Direction: Set down the material below word for word, excluding the pictures.

Begin

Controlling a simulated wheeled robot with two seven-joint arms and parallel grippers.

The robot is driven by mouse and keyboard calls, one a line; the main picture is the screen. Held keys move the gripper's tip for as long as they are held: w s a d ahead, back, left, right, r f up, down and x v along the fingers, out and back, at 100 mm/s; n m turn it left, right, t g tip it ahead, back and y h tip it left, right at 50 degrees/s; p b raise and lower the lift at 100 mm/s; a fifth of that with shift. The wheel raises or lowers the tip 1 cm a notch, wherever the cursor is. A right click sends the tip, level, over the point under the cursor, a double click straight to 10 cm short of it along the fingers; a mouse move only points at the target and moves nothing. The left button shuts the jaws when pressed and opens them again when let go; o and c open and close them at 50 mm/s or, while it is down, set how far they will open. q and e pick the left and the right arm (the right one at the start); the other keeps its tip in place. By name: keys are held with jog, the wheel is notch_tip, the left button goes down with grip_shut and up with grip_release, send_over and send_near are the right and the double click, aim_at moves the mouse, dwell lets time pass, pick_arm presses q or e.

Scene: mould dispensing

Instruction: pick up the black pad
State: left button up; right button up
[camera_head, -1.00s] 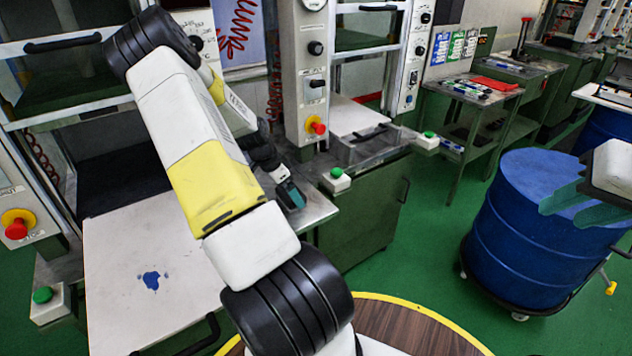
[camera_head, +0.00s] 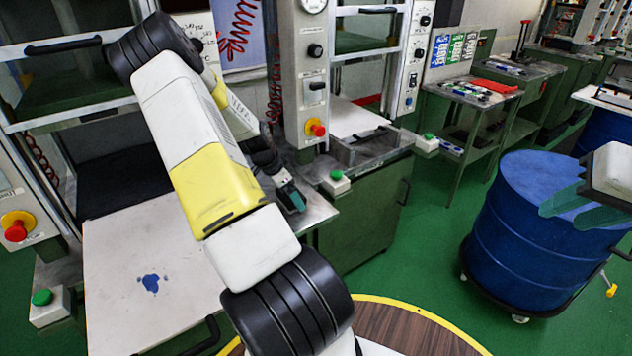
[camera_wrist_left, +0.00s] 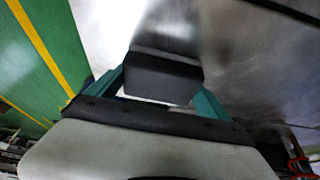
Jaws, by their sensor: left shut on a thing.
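The black pad (camera_wrist_left: 162,80) shows in the left wrist view as a dark block between the two teal fingers of my left gripper (camera_wrist_left: 160,92), which is shut on it. In the head view my left gripper (camera_head: 291,197) is small and partly hidden by my arm, over the metal worktop beside the white board. I cannot clearly separate the pad from the gripper there. My right gripper (camera_head: 572,207) is at the right edge, its teal fingers apart and empty, in front of the blue drum.
A white board (camera_head: 120,260) with a blue stain lies at the left. A press column (camera_head: 305,90) with knobs and a red button stands behind my left gripper. Green buttons (camera_head: 336,174) sit near the worktop. A blue drum (camera_head: 520,250) stands at the right. Green floor is clear between.

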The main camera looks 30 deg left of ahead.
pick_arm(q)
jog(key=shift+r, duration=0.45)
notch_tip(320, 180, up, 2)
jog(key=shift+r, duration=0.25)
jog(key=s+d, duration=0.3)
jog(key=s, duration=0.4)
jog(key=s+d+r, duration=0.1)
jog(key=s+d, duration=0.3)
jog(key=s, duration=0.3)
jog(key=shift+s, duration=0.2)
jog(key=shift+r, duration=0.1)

End

Answer for the task:
Controlling a simulated wheeled robot with two seven-joint arms and parallel grippers.

The robot is driven by mouse and keyboard calls, one a line; the main picture is the screen. Held keys move the gripper's tip for as long as they are held: w s a d ahead, back, left, right, r f up, down and x v along the fingers, out and back, at 100 mm/s; n m turn it left, right, t g tip it ahead, back and y h tip it left, right at 50 degrees/s; p b raise and lower the lift at 100 mm/s; a fifth of that with shift. The wheel raises or lowers the tip 1 cm a notch, wherever the cursor is. A right click sends the tip, level, over the point under the cursor, a double click straight to 10 cm short of it along the fingers; a mouse move only points at the target and moves nothing. The left button shuts the jaws when pressed and opens them again when let go; o and c open and close them at 50 mm/s or, while it is down, set how far they will open. q and e pick the left and the right arm (the right one at the start); the other keeps its tip in place. By name: keys are held with jog, the wheel is notch_tip, the left button goes down with grip_shut and up with grip_release, send_over and send_near are the right and the double click, aim_at moves the mouse, dwell lets time pass, pick_arm presses q or e.

Scene: mould dispensing

Instruction: pick up the black pad
State: left button up; right button up
[camera_head, -1.00s] 
[camera_head, +0.00s] 
[camera_wrist_left, +0.00s] 
Jaws, by their sensor: left shut on a thing.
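The black pad (camera_wrist_left: 162,80) shows in the left wrist view as a dark block between the two teal fingers of my left gripper (camera_wrist_left: 160,92), which is shut on it. In the head view my left gripper (camera_head: 291,197) is small and partly hidden by my arm, over the metal worktop beside the white board. I cannot clearly separate the pad from the gripper there. My right gripper (camera_head: 572,207) is at the right edge, its teal fingers apart and empty, in front of the blue drum.
A white board (camera_head: 120,260) with a blue stain lies at the left. A press column (camera_head: 305,90) with knobs and a red button stands behind my left gripper. Green buttons (camera_head: 336,174) sit near the worktop. A blue drum (camera_head: 520,250) stands at the right. Green floor is clear between.

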The main camera looks 30 deg left of ahead.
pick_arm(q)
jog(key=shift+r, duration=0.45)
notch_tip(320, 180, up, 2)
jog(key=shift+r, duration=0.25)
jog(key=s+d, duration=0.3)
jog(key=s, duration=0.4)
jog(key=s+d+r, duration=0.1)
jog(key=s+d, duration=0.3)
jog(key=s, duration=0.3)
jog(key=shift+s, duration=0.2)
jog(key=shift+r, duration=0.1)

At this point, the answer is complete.